* Material shown
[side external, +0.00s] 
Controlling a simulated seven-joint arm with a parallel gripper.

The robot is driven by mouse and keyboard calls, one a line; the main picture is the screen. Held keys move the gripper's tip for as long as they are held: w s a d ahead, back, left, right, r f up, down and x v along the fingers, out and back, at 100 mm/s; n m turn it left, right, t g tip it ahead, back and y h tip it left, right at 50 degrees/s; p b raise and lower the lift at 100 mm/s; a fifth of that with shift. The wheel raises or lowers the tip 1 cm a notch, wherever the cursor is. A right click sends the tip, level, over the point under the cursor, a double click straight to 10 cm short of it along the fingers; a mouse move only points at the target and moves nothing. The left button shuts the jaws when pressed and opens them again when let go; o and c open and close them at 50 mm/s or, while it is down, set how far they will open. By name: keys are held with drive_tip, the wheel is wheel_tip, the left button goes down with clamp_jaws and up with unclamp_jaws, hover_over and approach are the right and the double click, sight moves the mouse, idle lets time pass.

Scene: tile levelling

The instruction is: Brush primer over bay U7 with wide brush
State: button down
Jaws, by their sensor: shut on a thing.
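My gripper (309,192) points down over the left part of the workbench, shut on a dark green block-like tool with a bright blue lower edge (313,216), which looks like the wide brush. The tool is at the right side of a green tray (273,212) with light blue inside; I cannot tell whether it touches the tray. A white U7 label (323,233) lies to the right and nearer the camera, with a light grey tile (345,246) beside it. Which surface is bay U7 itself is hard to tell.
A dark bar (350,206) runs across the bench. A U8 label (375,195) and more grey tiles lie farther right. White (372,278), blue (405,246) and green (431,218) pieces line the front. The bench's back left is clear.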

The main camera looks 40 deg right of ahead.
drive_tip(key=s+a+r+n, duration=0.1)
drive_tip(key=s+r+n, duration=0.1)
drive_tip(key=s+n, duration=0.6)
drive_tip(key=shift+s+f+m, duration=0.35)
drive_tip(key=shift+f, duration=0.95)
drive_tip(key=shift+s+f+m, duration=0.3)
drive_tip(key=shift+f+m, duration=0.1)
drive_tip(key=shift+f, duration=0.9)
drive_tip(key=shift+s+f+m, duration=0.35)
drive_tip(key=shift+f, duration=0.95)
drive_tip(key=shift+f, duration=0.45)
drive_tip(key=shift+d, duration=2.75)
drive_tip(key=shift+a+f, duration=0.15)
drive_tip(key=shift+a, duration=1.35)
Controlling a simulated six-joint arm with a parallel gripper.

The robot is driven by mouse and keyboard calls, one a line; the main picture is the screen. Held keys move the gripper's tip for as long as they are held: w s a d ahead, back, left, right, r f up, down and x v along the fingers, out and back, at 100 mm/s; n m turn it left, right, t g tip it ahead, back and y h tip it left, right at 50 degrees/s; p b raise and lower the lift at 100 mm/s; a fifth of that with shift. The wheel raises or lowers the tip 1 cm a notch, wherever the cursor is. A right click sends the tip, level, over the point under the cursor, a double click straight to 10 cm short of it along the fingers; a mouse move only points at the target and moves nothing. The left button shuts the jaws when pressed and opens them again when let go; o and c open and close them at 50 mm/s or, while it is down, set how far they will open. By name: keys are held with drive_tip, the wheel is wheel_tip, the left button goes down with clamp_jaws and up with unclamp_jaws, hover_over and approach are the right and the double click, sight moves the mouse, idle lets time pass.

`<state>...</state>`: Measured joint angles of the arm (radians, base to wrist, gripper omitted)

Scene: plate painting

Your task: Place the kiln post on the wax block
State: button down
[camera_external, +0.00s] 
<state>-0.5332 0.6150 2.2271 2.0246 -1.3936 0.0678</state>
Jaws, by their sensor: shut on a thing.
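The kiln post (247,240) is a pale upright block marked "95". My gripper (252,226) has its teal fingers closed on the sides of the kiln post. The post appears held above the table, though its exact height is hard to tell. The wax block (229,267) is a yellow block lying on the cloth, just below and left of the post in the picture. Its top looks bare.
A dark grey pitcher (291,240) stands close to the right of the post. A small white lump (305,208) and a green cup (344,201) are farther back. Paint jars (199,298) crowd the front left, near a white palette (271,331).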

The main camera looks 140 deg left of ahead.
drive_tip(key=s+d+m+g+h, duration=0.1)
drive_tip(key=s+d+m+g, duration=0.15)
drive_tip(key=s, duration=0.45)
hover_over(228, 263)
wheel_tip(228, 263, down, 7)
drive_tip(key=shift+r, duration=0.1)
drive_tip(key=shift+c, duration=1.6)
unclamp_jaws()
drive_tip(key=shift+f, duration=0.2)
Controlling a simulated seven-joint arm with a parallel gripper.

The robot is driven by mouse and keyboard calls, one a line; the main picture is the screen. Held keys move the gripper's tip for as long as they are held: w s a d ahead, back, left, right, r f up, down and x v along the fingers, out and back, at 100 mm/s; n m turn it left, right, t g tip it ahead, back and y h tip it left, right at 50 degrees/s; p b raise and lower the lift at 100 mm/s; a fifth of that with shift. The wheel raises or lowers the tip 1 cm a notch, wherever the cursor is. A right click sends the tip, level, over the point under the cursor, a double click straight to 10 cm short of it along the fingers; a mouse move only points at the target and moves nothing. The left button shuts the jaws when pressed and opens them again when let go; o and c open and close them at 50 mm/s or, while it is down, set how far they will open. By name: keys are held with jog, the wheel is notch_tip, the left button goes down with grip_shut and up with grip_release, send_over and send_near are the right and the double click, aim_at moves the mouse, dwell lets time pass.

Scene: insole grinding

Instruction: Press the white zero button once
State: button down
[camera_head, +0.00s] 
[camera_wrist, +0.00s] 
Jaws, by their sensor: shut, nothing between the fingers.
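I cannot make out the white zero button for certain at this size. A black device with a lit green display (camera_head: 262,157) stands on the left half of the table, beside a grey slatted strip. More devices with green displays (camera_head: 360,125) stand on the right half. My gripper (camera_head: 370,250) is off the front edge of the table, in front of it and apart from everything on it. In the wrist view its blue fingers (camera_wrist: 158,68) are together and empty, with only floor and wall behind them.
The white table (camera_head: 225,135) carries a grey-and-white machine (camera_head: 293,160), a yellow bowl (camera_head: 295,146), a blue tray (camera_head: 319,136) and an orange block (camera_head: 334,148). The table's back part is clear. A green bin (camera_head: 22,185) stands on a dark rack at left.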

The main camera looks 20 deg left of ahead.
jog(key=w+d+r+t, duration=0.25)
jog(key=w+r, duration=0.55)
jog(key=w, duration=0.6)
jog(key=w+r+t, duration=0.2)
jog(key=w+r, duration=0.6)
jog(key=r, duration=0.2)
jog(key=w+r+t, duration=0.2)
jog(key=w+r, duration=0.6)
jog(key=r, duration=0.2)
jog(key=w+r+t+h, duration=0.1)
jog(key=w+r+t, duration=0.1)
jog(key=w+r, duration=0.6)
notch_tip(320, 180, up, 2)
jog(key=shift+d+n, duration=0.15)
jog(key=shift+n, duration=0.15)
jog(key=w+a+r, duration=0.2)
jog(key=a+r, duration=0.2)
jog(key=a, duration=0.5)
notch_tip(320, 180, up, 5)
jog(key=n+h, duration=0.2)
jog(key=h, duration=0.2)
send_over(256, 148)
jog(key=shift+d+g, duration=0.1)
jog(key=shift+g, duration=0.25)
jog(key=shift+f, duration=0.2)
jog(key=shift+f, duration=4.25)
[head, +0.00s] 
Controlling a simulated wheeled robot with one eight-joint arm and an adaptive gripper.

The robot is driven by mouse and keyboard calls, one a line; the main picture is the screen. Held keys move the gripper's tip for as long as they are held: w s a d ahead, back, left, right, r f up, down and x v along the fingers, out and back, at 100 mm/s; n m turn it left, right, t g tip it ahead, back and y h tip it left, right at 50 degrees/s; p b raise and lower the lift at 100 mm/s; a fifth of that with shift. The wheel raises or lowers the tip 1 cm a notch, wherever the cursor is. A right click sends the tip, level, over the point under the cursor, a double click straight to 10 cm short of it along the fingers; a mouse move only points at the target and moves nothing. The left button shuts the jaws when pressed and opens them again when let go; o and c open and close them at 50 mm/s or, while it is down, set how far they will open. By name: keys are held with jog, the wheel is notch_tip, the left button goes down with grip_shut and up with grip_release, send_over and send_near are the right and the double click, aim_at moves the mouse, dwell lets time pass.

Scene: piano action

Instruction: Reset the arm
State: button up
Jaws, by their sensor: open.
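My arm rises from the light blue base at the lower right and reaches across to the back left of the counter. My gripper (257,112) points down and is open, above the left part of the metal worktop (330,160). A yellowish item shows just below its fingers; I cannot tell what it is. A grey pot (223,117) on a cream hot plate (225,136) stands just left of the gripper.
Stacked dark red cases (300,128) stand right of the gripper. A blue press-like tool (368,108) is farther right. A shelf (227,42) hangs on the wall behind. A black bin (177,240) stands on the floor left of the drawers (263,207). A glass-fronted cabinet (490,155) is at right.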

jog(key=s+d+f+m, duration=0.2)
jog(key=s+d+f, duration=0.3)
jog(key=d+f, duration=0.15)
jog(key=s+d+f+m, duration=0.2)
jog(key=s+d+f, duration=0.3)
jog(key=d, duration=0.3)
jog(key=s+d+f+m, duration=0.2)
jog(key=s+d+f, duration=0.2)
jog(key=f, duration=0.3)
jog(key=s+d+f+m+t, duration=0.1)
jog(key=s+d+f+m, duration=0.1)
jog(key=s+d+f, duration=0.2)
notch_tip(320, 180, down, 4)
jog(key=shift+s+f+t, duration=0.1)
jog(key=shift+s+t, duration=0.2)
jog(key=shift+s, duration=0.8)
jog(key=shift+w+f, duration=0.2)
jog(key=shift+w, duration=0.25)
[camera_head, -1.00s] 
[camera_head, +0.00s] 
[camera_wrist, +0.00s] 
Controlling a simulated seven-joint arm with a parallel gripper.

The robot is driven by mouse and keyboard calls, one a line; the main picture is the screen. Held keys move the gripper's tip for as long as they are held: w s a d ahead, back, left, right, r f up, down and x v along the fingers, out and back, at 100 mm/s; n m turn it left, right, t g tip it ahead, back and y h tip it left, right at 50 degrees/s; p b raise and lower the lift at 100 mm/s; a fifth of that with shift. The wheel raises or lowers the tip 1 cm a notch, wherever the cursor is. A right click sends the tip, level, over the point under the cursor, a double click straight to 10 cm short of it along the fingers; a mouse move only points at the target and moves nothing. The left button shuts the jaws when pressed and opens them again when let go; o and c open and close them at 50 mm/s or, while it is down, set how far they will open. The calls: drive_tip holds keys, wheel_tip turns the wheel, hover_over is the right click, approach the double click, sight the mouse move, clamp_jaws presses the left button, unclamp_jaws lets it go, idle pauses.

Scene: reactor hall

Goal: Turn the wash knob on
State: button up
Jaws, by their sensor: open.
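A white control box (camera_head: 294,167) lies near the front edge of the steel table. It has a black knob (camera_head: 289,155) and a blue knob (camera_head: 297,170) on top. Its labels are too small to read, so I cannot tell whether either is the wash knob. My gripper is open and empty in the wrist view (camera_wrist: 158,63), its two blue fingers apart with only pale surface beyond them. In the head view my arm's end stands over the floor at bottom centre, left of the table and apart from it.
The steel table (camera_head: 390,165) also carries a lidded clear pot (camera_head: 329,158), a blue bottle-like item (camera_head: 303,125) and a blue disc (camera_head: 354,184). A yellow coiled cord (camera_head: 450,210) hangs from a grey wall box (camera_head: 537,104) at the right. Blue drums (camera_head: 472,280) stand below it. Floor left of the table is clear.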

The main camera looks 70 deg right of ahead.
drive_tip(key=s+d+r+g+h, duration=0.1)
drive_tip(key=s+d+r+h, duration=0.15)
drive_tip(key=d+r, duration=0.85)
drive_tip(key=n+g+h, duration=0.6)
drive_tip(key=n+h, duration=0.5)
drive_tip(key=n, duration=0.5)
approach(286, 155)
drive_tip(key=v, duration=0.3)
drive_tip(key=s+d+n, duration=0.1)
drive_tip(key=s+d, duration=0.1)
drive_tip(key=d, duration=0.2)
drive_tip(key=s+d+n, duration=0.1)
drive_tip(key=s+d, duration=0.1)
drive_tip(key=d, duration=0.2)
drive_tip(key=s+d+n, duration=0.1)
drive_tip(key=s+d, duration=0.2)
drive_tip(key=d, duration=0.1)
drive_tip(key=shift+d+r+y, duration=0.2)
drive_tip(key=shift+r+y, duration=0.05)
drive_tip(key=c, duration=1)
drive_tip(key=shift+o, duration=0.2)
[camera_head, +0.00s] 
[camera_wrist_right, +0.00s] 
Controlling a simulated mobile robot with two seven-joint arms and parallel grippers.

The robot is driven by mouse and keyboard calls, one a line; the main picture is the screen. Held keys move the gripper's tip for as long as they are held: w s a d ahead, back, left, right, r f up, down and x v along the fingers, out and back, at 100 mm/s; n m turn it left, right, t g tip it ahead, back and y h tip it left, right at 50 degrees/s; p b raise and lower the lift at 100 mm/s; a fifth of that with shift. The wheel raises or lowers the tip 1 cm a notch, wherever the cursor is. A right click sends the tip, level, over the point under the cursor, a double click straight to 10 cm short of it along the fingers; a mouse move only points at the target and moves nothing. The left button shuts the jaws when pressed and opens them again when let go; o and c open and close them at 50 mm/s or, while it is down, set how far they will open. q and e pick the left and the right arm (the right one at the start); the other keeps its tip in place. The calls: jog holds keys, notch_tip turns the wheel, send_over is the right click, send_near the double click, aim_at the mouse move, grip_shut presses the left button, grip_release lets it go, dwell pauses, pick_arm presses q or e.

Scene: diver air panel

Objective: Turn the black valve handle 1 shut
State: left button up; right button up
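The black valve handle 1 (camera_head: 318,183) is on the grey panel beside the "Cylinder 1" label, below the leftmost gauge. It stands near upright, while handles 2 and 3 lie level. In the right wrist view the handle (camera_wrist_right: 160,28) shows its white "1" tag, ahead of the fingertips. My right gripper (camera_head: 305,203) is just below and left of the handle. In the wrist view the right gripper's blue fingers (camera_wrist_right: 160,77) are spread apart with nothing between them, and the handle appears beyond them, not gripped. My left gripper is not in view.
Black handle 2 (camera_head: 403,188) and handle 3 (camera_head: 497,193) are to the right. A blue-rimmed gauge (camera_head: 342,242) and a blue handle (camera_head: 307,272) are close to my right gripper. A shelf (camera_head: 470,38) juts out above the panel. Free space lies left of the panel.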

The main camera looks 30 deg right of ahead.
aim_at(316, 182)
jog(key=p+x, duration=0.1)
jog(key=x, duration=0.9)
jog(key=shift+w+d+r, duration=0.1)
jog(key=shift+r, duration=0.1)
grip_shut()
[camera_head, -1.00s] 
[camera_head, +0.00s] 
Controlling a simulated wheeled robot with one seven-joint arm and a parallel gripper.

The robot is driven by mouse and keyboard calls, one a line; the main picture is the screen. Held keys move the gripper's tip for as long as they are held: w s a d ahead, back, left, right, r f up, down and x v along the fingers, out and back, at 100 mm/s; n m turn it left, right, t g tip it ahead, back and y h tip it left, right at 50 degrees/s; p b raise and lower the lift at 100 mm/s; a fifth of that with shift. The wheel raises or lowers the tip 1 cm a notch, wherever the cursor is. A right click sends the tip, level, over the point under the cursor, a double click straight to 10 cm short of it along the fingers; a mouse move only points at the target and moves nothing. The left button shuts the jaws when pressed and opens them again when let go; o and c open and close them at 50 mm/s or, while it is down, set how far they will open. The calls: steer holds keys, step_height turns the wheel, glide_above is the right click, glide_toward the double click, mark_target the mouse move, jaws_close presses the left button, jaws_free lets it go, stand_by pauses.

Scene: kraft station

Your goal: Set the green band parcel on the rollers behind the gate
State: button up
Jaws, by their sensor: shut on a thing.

* Problem description
Collect each line containing the string "Controlling".

* Full output
Controlling a simulated seven-joint arm with a parallel gripper.
Controlling a simulated six-joint arm with a parallel gripper.
Controlling a simulated seven-joint arm with a parallel gripper.
Controlling a simulated wheeled robot with one eight-joint arm and an adaptive gripper.
Controlling a simulated seven-joint arm with a parallel gripper.
Controlling a simulated mobile robot with two seven-joint arms and parallel grippers.
Controlling a simulated wheeled robot with one seven-joint arm and a parallel gripper.

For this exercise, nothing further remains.